On the path, which does still exist and work for those wondering, realisation is the goal. You might have read that.
What is it like? Many descriptions exist that allude to awakening and these are reinforced by personal experience. Early on when joining this forum I asked who was enlightened. A couple of people affirmed without any fuss they were awake. Can not even remember who. It did not seem of any consequence to others as they had no questions either. Must have been distracted by dukkha ...
Then we have the 'test methodology':
Anyone like to announce their realisation?
Comments
I'm definitely undoubtably totally, ignorant and deluded.
I will endeavour to let you guys know if I wake up totally. Maybe I won't. But id like to think sharing is a good thing.
Thanks @lobster good post.
Ive had a few insights but something wacks me on the head **this isn't it! Keep going dumbass!***
I just got out of bed, therefore I must be awake.

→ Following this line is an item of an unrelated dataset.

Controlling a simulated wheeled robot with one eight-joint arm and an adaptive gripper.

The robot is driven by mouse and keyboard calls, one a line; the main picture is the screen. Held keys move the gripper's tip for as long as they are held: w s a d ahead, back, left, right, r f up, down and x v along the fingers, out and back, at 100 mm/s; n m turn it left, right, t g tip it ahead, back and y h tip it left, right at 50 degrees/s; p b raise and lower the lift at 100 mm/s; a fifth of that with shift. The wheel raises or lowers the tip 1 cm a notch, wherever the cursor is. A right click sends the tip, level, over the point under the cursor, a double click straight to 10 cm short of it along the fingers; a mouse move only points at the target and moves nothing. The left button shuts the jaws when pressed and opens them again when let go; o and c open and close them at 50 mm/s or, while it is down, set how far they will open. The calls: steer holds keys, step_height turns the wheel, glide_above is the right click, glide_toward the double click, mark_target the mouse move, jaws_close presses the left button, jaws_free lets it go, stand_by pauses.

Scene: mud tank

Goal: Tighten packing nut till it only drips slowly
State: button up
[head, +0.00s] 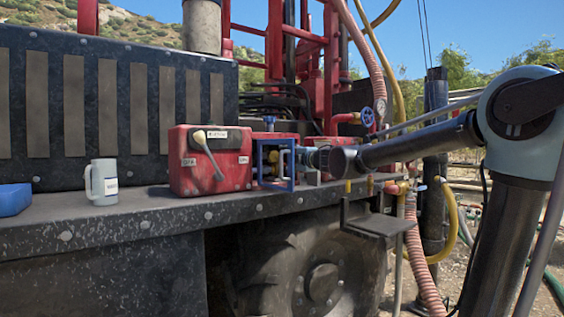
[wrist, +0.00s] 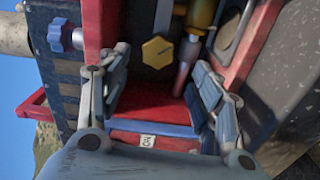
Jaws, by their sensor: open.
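A yellow-brass hexagonal nut (wrist: 158,52), which looks like the packing nut, shows in the wrist view with a dark mark on its face. My gripper (wrist: 162,62) is open, one finger on each side of the nut in the picture. I see no clear contact, and the depth between them is hard to judge. In the head view, my gripper (head: 316,158) is at the blue frame (head: 263,184) right of the red box; the nut is not clear there. No water or dripping is discernible.
The red box (head: 208,178) with a pale lever stands close to the left; its labelled side also shows in the wrist view (wrist: 125,137). A blue handwheel (head: 269,122) rises above the frame. A grey mug (head: 103,182) and a blue object (head: 14,199) sit further left on the deck (head: 140,218).

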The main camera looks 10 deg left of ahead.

Unless your a butterfly dreaming you are a person -Chuang Tzu
Butterflies don't dream, their eyes are always open.
@lobster
This is really an un-measureable thing. One can be awake to certain things, but not others. One is constantly being awoken to new realizations. It is not an on-off / all-or-nothing proposition. If, however, you mean -fully- awake, then I cannot answer. If one has any doubt, one is probably not completely awakened. I am not even sure I would recognize one who is fully awake, for what they are. I would also caution against basing your own condition against those of others, as that is ego-centric. Rather, focus on your own path and destination.
WHICH ONE?
Random selection:
That you can not tell true intelligence from a chart and and everyone really is precious.*
They daydream
"What is it like ?"
It's Nothing Special (According to Shunryu Suzuki )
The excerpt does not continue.